== Task description ==
Copy all the material below, exactly as it stands.

== Provided data ==
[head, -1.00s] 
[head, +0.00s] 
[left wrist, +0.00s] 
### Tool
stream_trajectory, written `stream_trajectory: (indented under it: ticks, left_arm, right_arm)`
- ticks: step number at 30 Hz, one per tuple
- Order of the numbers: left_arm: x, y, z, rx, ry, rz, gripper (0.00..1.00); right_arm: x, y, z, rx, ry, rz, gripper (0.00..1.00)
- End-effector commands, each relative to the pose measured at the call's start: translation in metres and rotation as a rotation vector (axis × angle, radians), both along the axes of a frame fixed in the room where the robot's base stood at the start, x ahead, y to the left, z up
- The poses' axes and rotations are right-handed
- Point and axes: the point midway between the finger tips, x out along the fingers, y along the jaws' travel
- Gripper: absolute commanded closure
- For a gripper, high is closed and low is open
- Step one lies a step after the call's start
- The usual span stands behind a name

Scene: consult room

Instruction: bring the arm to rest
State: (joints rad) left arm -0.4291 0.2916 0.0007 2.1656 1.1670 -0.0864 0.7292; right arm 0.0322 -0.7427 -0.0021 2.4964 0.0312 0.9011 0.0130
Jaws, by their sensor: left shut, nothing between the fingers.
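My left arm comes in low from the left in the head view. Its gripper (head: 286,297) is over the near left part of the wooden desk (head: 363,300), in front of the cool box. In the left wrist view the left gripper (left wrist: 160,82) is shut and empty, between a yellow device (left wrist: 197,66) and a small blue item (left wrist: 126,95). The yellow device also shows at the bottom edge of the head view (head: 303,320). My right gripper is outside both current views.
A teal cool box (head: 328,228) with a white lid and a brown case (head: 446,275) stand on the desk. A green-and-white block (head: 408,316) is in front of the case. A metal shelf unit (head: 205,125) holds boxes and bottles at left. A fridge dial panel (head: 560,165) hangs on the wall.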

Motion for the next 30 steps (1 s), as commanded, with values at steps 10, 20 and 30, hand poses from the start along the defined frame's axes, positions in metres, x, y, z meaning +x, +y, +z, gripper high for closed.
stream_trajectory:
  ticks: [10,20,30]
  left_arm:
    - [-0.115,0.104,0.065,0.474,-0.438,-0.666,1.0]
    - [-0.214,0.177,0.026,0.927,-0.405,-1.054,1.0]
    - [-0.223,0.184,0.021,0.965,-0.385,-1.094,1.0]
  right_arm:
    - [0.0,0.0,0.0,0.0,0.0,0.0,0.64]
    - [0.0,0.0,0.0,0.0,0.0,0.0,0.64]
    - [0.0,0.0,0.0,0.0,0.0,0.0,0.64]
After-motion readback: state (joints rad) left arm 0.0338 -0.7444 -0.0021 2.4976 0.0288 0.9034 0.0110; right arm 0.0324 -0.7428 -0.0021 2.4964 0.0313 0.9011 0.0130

== Written response ==
[head, -1.00s] 
[head, +0.00s] 
[left wrist, +0.00s] 
### Tool
stream_trajectory, written `stream_trajectory: (indented under it: ticks, left_arm, right_arm)`
- ticks: step number at 30 Hz, one per tuple
- Order of the numbers: left_arm: x, y, z, rx, ry, rz, gripper (0.00..1.00); right_arm: x, y, z, rx, ry, rz, gripper (0.00..1.00)
- End-effector commands, each relative to the pose measured at the call's start: translation in metres and rotation as a rotation vector (axis × angle, radians), both along the axes of a frame fixed in the room where the robot's base stood at the start, x ahead, y to the left, z up
- The poses' axes and rotations are right-handed
- Point and axes: the point midway between the finger tips, x out along the fingers, y along the jaws' travel
- Gripper: absolute commanded closure
- For a gripper, high is closed and low is open
- Step one lies a step after the call's start
- The usual span stands behind a name

Scene: consult room

Instruction: bring the arm to rest
State: (joints rad) left arm -0.4291 0.2916 0.0007 2.1656 1.1670 -0.0864 0.7292; right arm 0.0322 -0.7427 -0.0021 2.4964 0.0312 0.9011 0.0130
Jaws, by their sensor: left shut, nothing between the fingers.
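My left arm comes in low from the left in the head view. Its gripper (head: 286,297) is over the near left part of the wooden desk (head: 363,300), in front of the cool box. In the left wrist view the left gripper (left wrist: 160,82) is shut and empty, between a yellow device (left wrist: 197,66) and a small blue item (left wrist: 126,95). The yellow device also shows at the bottom edge of the head view (head: 303,320). My right gripper is outside both current views.
A teal cool box (head: 328,228) with a white lid and a brown case (head: 446,275) stand on the desk. A green-and-white block (head: 408,316) is in front of the case. A metal shelf unit (head: 205,125) holds boxes and bottles at left. A fridge dial panel (head: 560,165) hangs on the wall.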

Motion for the next 30 steps (1 s), as commanded, with values at steps 10, 20 and 30, hand poses from the start along the defined frame's axes, positions in metres, x, y, z meaning +x, +y, +z, gripper high for closed.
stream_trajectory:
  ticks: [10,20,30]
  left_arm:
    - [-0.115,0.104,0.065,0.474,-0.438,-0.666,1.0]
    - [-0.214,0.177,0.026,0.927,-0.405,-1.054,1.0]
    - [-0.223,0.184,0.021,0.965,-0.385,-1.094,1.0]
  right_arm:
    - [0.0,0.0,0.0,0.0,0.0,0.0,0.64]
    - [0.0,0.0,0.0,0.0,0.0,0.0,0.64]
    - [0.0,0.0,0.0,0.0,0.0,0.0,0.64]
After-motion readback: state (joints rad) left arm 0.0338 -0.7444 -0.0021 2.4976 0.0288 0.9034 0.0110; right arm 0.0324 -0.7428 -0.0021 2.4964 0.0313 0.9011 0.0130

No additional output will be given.